Directions for this task >>
Repeat the entire listing exactly as written.

[start]

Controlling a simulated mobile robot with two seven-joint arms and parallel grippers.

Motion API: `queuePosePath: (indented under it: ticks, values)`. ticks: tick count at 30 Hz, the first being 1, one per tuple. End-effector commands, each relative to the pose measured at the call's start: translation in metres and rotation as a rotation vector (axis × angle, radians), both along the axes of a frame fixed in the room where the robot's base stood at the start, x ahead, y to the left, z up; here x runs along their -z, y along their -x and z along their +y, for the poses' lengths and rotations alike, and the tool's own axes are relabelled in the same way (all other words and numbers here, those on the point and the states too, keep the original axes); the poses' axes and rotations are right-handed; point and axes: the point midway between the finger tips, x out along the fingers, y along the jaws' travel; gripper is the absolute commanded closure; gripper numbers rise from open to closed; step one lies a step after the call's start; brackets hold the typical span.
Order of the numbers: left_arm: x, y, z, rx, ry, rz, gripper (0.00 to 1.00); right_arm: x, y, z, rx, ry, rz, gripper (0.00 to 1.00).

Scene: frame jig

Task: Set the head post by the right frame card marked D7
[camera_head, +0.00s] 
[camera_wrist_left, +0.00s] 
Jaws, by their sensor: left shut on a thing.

[end]

Task response >>
Controlling a simulated mobile robot with two seven-joint arms and parallel grippers.

Motion API: `queuePosePath: (indented under it: ticks, values)`. ticks: tick count at 30 Hz, the first being 1, one per tuple. End-effector commands, each relative to the pose measured at the call's start: translation in metres and rotation as a rotation vector (axis × angle, radians), both along the axes of a frame fixed in the room where the robot's base stood at the start, x ahead, y to the left, z up; here x runs along their -z, y along their -x and z along their +y, for the poses' lengths and rotations alike, and the tool's own axes are relabelled in the same way (all other words and numbers here, those on the point and the states too, keep the original axes); the poses' axes and rotations are right-handed; point and axes: the point midway between the finger tips, x out along the fingers, y along the jaws' travel; gripper is the absolute commanded closure; gripper numbers rise from open to closed; step one lies a step after the call's start; brackets hold the typical span.
Order of the numbers: left_arm: x, y, z, rx, ry, rz, gripper (0.00 to 1.00); right_arm: x, y, z, rx, ry, rz, gripper (0.00 to 1.00).

Scene: frame jig

Task: Set the head post by the right frame card marked D7
[camera_head, +0.00s] 
[camera_wrist_left, +0.00s] 
Jaws, by their sensor: left shut on a thing.

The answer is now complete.